Grilling Season Is Here. Here's How to Do It With Less Waste.

Eco-living
Jun 11th, 2026 | By Alina Blake

Grilling season is upon us. It’s also, quietly, a season with a real climate footprint—though not as much from the grill itself as you’d expect. Most of it comes from everything around the grill: the meat we overbuy, the sides that get scraped into the trash, the leftovers that don’t survive the week. A little more thought about what goes on the grate, and what happens after the fire goes out, can go a long way.

Consider your fuel source

Most of us don’t think much about the grill itself. You inherited it, or grabbed whatever was on sale, and the choice came down to flavor and convenience. Fair enough, but the fuel does matter.

The first peer-reviewed look at the carbon footprint of American grilling found a roughly 9 to 1 spread between the highest- and lowest-impact common setups, and the order was a little surprising. A typical gas grill came out worst, mostly because so much heat is wasted on long preheats and through an open lid, while wood pellet grills had the smallest impact. Charcoal briquettes, electric grills, and high-efficiency gas grills fell in the middle.

A few things worth knowing:

  • Efficiency matters as much as fuel. Within the gas category alone, newer high-efficiency models have about half the emissions of older or less-insulated ones. Whatever grill you’re working with, preheating for less time, keeping the lid closed, and only using the burners you need can also reduce your emissions.

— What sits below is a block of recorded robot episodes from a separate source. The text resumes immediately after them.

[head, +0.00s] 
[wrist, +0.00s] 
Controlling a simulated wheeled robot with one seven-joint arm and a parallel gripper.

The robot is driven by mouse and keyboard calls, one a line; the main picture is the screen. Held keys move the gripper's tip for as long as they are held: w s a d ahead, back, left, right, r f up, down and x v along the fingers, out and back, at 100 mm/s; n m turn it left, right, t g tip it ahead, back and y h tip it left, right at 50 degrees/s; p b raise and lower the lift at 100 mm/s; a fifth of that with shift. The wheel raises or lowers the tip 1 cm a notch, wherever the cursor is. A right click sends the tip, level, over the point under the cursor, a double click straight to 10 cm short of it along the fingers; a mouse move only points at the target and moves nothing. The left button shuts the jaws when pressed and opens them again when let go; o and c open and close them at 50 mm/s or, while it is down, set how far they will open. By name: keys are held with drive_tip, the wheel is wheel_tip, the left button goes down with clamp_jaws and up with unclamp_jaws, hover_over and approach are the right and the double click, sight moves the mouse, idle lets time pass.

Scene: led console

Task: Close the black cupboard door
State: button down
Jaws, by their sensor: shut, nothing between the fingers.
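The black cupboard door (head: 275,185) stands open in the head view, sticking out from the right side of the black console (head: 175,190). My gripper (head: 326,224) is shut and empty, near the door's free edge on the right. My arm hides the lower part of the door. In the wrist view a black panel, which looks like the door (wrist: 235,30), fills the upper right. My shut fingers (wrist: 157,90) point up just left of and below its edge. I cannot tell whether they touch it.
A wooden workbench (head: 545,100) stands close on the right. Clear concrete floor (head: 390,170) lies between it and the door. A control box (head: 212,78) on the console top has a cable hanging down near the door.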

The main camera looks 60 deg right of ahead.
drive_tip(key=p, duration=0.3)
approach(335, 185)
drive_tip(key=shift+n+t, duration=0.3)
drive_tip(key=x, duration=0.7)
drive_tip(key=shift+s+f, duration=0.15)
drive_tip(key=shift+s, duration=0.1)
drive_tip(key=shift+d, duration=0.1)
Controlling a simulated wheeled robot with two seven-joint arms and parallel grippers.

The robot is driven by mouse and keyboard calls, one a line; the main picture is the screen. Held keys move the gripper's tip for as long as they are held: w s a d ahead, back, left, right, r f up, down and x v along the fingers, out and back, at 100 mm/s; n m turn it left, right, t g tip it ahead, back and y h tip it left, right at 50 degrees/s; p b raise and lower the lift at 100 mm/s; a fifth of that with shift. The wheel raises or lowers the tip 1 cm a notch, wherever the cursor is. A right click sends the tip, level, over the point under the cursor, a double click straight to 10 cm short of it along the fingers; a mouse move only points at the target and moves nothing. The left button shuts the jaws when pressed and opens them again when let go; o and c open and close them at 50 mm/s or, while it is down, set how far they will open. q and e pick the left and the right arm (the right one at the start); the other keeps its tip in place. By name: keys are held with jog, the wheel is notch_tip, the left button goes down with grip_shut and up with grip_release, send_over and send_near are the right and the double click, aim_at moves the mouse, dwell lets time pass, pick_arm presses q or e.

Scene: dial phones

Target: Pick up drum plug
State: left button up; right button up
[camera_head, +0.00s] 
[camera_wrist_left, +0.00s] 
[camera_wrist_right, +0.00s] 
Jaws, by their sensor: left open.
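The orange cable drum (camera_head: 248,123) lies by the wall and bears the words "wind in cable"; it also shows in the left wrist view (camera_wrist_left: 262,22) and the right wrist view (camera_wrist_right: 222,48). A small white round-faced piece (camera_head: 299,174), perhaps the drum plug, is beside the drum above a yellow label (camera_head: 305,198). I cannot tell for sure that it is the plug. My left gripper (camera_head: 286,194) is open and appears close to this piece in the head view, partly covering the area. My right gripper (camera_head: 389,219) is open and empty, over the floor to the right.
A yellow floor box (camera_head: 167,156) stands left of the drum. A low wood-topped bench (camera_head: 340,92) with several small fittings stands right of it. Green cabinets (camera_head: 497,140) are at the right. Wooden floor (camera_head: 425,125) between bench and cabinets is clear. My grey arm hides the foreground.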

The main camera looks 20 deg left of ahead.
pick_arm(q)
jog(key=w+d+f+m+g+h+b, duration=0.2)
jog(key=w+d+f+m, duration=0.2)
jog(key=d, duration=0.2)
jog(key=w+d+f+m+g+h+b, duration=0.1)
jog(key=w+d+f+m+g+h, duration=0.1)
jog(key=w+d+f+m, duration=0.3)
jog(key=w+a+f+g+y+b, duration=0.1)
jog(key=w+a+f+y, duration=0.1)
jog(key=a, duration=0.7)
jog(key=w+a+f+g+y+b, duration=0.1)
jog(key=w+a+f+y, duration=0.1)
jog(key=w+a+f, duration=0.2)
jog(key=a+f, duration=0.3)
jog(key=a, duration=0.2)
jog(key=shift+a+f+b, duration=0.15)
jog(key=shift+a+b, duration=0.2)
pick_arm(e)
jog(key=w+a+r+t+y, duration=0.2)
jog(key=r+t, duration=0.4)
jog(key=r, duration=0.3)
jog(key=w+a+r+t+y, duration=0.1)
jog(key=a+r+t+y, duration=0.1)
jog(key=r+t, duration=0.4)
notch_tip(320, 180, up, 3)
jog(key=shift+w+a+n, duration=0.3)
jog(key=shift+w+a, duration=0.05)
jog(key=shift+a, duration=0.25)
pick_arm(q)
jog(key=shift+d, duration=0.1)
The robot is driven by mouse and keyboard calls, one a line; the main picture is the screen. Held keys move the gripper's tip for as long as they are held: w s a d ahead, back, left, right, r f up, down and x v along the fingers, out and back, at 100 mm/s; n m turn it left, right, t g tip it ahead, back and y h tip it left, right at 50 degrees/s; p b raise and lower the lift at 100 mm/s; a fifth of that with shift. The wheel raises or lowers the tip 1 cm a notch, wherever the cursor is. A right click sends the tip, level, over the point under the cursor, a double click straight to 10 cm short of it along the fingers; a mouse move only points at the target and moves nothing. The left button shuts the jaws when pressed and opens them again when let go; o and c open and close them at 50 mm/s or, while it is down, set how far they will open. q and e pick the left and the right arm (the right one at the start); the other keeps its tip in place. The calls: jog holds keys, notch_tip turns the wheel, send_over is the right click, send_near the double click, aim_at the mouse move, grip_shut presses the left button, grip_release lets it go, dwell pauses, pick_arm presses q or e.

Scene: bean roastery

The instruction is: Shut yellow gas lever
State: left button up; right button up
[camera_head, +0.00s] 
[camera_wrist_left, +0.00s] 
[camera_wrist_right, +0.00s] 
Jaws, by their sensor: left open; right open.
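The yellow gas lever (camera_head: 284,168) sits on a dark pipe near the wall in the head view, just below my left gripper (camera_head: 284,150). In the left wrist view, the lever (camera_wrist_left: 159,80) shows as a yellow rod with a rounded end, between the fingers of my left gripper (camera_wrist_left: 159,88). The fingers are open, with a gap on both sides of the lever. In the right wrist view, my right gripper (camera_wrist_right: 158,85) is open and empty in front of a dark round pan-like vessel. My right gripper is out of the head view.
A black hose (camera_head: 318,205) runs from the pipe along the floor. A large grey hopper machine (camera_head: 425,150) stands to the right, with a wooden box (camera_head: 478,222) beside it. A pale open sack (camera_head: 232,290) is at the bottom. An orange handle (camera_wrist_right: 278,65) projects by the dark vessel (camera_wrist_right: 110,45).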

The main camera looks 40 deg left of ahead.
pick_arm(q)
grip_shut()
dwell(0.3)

  • Electric is often the greener choice, but how much depends on your zip code. A grill on the cleaner grids of New England or the Pacific Northwest runs on very different electricity than one in the coal-heavier Southeast. The EPA’s Power Profiler will tell you your local mix.

  • Not all charcoal is the same. Standard American briquettes contain fossil coal as a heat additive, which drives most of their emissions. Lump charcoal, FSC-certified wood charcoal, and coal-free briquettes are cleaner.

  • Skip the lighter fluid. A chimney starter and a sheet of newspaper light a fire faster and cut down on air pollutants.

Rethink the menu

What goes on the grill might matter more than the grill itself. Red meat like burgers, steaks, and lamb chops, might be the expected centerpiece, but it carries a hefty footprint.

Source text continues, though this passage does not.